My work explores the intersection between digital technology and traditional painting, combining elements of chance, generative abstraction, and the manipulation of code.

The work draws inspiration from artists like Sol Lewitt, John Cage, and Jean Arp, who embraced procedural and chance-based approaches to art. Embracing the digital medium, I remain deeply connected to the historic tradition of painting, highlighting the continuity between the past and the present.

My work is inspired by atomic particle collisions. I use computer code as a creative tool, modifying its parameters to generate animations based on the unstable paths of speeding particles after collision. Each collision is a relatively random event of particles reacting to each other, based on behaviors such as speed, curvature and gravity.

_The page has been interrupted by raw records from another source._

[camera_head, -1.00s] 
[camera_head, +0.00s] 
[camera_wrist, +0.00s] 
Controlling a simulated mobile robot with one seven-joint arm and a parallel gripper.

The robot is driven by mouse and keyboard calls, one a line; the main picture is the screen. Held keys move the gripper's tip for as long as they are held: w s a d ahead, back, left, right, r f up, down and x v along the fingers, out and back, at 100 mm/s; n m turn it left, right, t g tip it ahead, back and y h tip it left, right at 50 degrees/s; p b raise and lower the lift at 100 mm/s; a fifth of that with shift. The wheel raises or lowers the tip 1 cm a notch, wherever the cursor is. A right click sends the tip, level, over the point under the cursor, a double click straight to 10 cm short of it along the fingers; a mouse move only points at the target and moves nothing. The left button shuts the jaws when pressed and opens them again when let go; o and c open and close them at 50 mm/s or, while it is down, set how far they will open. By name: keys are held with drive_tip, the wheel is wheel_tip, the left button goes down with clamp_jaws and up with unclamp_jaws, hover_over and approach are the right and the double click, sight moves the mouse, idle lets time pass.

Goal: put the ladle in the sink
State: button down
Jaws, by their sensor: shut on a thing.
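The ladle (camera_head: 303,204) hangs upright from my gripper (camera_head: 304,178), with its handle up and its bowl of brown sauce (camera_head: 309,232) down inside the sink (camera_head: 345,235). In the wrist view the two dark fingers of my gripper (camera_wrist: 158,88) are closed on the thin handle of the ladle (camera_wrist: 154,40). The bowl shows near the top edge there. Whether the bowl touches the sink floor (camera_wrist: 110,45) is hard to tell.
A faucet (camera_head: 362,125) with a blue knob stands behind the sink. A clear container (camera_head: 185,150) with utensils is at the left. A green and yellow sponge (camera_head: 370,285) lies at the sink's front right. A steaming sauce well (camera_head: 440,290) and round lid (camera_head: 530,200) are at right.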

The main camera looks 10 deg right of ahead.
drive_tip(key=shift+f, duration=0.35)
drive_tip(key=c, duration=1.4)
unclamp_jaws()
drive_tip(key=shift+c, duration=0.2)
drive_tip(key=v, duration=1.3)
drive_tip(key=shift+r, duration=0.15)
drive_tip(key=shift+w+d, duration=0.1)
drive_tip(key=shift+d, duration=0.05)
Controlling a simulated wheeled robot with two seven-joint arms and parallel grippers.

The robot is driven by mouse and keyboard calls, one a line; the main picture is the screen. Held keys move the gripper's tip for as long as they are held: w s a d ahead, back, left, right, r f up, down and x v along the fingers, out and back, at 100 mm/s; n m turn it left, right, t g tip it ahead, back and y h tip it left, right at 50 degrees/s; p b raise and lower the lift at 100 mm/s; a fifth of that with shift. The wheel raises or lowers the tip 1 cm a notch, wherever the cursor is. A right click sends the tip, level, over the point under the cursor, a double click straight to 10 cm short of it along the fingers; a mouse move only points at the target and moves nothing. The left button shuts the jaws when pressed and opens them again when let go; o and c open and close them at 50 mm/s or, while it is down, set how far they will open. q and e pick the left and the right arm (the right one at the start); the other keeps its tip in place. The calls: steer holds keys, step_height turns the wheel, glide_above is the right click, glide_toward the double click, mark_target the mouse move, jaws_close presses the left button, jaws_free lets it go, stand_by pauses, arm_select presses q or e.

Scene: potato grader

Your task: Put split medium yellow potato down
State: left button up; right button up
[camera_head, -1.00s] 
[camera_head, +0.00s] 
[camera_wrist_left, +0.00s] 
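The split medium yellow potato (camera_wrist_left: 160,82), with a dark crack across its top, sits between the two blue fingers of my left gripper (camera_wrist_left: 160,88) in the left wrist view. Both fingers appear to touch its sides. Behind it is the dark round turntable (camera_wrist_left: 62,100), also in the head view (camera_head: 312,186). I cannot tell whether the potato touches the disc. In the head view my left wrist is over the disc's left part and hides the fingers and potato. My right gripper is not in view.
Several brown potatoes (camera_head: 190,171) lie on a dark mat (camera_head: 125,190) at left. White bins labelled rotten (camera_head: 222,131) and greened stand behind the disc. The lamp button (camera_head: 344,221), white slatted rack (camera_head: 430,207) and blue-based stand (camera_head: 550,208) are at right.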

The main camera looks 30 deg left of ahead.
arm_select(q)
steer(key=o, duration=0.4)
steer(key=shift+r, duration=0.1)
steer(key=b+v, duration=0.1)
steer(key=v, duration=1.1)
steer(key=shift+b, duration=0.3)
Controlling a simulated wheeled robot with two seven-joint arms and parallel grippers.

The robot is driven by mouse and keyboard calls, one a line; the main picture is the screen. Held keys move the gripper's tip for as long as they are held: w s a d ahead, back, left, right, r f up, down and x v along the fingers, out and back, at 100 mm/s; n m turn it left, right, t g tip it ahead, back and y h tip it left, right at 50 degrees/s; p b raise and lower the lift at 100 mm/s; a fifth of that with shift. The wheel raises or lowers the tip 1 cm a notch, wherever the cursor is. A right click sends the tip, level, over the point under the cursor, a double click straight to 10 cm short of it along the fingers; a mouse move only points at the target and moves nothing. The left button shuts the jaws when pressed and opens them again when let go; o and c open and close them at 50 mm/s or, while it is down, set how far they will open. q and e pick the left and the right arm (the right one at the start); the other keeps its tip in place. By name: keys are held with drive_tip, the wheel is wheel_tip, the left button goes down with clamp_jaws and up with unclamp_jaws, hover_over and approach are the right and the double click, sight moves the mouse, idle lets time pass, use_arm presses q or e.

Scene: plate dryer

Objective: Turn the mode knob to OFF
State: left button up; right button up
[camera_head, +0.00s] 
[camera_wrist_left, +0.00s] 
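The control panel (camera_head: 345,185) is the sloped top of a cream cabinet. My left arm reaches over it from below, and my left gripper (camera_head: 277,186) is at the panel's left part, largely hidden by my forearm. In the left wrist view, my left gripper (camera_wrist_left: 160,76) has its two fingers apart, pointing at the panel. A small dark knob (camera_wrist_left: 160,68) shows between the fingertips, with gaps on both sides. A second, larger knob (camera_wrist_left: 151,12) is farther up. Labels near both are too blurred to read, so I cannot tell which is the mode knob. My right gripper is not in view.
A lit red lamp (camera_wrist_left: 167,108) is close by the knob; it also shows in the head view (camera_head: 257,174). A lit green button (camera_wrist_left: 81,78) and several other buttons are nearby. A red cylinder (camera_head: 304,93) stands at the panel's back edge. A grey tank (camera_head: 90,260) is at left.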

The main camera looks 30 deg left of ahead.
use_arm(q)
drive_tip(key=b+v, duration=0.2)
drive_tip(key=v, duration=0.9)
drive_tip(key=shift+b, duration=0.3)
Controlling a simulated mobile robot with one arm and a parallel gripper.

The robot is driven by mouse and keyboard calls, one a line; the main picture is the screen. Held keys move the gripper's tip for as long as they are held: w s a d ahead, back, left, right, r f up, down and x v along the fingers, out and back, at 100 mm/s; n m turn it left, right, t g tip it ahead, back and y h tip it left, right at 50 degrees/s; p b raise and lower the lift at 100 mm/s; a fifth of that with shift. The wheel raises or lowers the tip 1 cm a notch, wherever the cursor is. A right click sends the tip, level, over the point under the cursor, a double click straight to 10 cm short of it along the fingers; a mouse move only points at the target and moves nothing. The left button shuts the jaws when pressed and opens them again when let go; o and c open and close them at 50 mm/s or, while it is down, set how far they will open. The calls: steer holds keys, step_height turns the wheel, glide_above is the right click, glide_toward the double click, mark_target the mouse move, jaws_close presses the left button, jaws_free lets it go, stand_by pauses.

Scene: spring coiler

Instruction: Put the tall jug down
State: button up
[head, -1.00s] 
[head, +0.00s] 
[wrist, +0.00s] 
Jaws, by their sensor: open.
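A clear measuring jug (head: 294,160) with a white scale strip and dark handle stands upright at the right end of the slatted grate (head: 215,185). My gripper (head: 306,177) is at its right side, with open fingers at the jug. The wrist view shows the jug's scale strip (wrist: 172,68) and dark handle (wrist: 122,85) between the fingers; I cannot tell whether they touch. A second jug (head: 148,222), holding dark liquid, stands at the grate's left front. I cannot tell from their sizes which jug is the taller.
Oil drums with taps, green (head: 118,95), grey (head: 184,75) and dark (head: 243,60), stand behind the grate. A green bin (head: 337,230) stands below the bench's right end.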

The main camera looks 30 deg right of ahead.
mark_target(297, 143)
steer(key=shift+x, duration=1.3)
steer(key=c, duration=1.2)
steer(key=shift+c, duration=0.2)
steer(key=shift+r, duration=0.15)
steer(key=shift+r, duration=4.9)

These collisions lead to the creation of abstract forms that then transition from the digital realm to the physical world.
I extract digital files generated by the collisions and transform them for either mosaics, animations or paintings.

Color and visual textures are essential elements in my work, creating layers of depth and movement of lively particle traces spinning in space. The work becomes a mediation between the definition and dissolution of the picture plane, engaging with spatial logic in a way that disrupts traditional boundaries.

While my work is initially inspired by particle collisions, the resulting artworks evoke a sense of microscopic landscapes that may remind viewers of outer space or ocean depths.